Conclusion and outlook

The proposal of R-Drop is based on the randomness of Dropout, which causes inconsistency in the model during training and inference. R-Drop is simple but very effective, and has been verified on many different well-known benchmarks. In this work, only supervised tasks are explored. In the future, unsupervised and semi-supervised learning, as well as more tasks with varying data types, are also worthy of further exploration. We welcome everyone to use the R-Drop training technology and apply it to various practical scenarios, and we also hope that the ideas surrounding R-Drop can bring inspiration to future work.

 

References:

[1] Srivastava, Nitish, et al. “Dropout: a simple way to prevent neural networks from overfitting.” The journal of machine learning research 15.1 (2014): 1929-1958.
[2] Wan, Li, et al. “Regularization of neural networks using dropconnect.” International conference on machine learning.
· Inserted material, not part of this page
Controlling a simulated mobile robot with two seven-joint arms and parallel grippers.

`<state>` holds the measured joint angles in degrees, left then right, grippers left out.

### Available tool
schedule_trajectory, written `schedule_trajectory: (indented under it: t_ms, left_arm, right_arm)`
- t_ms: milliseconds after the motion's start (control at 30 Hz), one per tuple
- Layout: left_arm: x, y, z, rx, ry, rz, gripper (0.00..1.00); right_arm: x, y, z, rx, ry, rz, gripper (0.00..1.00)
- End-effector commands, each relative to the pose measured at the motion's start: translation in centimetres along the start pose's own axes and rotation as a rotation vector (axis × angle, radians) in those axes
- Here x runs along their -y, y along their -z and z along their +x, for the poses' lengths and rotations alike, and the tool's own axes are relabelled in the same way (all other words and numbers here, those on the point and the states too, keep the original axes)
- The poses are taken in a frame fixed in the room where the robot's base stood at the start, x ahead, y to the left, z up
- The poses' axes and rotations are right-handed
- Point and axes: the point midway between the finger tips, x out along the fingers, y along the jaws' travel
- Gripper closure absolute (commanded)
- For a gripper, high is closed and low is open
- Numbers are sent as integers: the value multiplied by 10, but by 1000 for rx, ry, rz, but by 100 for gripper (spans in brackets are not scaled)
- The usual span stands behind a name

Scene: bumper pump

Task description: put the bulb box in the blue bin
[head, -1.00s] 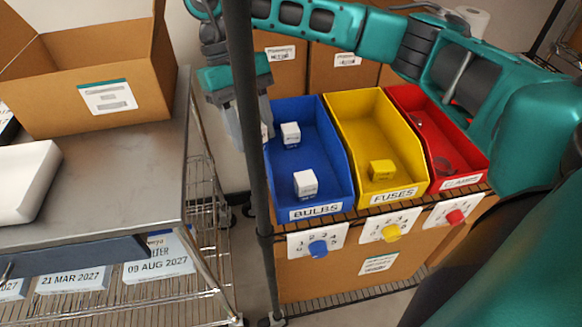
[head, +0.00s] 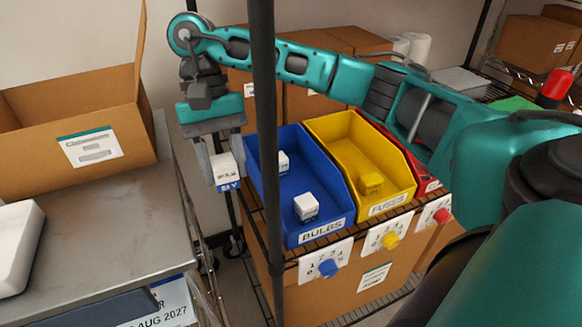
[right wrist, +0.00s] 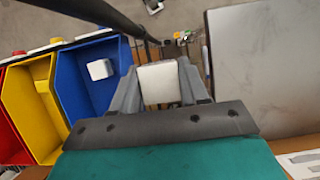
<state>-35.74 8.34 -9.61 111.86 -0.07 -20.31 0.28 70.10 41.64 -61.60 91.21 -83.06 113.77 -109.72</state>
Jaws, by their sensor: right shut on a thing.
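My right gripper (head: 222,160) is shut on the bulb box (head: 226,174), a small white box with a blue band at its bottom. It holds the box in the air just left of the blue bin (head: 311,178), outside its wall. In the right wrist view the bulb box (right wrist: 159,83) sits between the two fingers, with the blue bin (right wrist: 78,80) to the left. The blue bin has a BULBS label and holds two other white boxes (head: 305,206). My left gripper is not in view.
A dark upright post (head: 265,120) stands in front of the blue bin's left side. The yellow bin (head: 345,150) and red bin (head: 428,180) are to the right. A metal table (head: 110,220) with an open carton (head: 75,135) is at left.

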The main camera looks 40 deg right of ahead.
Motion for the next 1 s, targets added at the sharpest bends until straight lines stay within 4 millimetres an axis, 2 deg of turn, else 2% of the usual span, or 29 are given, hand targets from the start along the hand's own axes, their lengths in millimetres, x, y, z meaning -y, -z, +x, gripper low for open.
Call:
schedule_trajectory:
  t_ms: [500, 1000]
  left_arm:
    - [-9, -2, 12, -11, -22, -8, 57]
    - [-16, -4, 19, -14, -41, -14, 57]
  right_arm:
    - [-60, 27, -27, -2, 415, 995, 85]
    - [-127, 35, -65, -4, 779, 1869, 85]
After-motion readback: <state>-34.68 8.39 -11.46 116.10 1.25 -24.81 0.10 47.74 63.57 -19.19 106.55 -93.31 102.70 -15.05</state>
PMLR, 2013.
[3] Vaswani, Ashish, et al. “Attention is all you need.” Advances in neural information processing systems. 2017.
[4] Dosovitskiy, Alexey, et al. “An Image is Worth 16×16 Words: Transformers for Image Recognition at Scale.” International Conference on Learning Representations. 2020.
[5] Kenton, Jacob Devlin Ming-Wei Chang, and Lee Kristina Toutanova. “BERT: Pre-training of Deep Bidirectional Transformers for Language Understanding.” Proceedings of NAACL-HLT. 2019.
[6] Liu, Yinhan, et al. “Roberta: A robustly optimized bert pretraining approach.” arXiv preprint arXiv:1907.11692 (2019).
[7] Lewis, Mike, et al. “BART: Denoising Sequence-to-Sequence Pre-training for Natural Language Generation, Translation, and Comprehension.” Proceedings of the 58th Annual Meeting of the Association for Computational Linguistics. 2020.
[8] Baevski, Alexei, and Michael Auli. “Adaptive Input Representations for Neural Language Modeling.” International Conference on Learning Representations. 2018.